BeNano 90 Zeta

For small particles
The BeNano 90 Zeta is equipped with a 50mW Solid-state laser, a high-sensitivity APD detector, single-mode fibers and a high-speed multi-mode correlator, which provides unprecedented sensitivity and accurate measurement for extremely small particles with fast diffusion speeds. Even for molecules smaller than 1 nm such as vitamin B1 (as shown on the right), under very diluted conditions of 5% wt, the BeNano 90 Zeta can effectively detect its scattering intensity and fast decay signals to obtain the particle size and size distribution.

For large particles 
Large particles diffuse slowly and are likely to sediment. Applying DLS technology for large particles requires the intelligent adjustment of the scattering intensity and ensures enough correlation time for the slow decay. The highly effective detection system of the BeNano 90 Zeta can offer enough correlation time to provide an accurate calculation of slow decay signals. The figure on the right is the measurement result of a 5 μm polystyrene latex.

Resolution 
The resolution of the DLS technology depends on the algorithm. Usually, for two narrowly sized-distributed components with a size difference of over 3:1, the algorithm discerns two individual peaks by adjusting the resolution to a higher level. The BeNano 90 Zeta provides several algorithms with different resolutions to meet the high-resolution requirements of many applications. The figure on the right is the result of a 60 nm and a 200 nm latex mixture.

Repeatability
The BeNano 90 Zeta optical system is robust and stable. It has an automatic intensity adjustment and intelligent signal judgment system to ensure high stability and repeatability of the measurements. The figure on the right shows the measurement repeatability of the 60 nm polystyrene latex. As shown, the system provides excellent repeatability with a relative standard deviation less than 1%.

Stability of Particles
Zeta potential is a key indicator of the stability of the particle system. With a high zeta potential, the repulsive force between particles is strong and the system tends to be stable. Alternatively, with a low zeta potential, the repulsive force between particles is weak, the particles are easy to agglomerate or flocculate, and the system stability is poor. The main factors affecting zeta potential include the dispersant pH, ionic strength (salt concentration), and the concentration of small molecule additives.

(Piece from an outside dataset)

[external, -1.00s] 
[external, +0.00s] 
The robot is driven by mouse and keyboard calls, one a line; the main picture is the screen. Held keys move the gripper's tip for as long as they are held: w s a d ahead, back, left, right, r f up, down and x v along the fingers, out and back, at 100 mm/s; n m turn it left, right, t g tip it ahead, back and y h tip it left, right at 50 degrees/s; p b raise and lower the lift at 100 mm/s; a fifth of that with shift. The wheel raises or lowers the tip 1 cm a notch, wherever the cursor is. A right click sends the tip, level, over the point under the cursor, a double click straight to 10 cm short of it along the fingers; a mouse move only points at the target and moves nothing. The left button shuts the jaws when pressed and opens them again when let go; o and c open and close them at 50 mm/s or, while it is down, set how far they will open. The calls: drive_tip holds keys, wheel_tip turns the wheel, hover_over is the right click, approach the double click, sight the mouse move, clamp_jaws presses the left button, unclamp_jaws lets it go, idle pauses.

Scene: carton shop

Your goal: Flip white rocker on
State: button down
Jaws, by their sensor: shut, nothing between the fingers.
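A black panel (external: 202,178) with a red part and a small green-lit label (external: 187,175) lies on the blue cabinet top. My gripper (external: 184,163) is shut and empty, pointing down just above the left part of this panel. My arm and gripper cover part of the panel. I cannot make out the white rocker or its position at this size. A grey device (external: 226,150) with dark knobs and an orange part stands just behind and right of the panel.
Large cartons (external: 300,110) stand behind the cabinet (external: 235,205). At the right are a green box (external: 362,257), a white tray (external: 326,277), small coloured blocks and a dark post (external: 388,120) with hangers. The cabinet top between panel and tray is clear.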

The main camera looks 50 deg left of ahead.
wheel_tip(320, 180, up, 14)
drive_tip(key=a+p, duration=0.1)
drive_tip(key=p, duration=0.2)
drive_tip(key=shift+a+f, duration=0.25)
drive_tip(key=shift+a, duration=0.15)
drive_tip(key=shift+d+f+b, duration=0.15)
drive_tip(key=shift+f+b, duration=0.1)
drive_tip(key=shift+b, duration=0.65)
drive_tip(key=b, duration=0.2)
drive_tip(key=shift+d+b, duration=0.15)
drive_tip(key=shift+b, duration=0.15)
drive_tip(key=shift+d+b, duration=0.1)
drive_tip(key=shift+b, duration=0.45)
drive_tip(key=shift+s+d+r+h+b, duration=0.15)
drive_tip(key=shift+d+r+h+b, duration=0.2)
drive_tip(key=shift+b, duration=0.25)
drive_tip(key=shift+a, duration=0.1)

The pH of the dispersant is one of the important factors affecting the zeta potential of the particles. Usually, at a lower pH, the particles tend to be more positively charged, and at a higher pH, they tend to be more negatively charged. It should be noted that even particles with the same chemical composition may have different zeta potentials under the same dispersant environment if the sample source is different.

The ionic strength of the dispersant is also one of the important factors affecting the zeta potential of the particles. In general, a higher ionic strength will result in a stronger shielding effect, meaning the absolute value of the particle’s zeta potential is closer to zero, and a smaller electrophoretic mobility of the particle in the electric field. It should be noted that some ions can be specifically adsorbed on the surface of the particles, which will additionally increase the amount of charge distributed on the surface of the particles.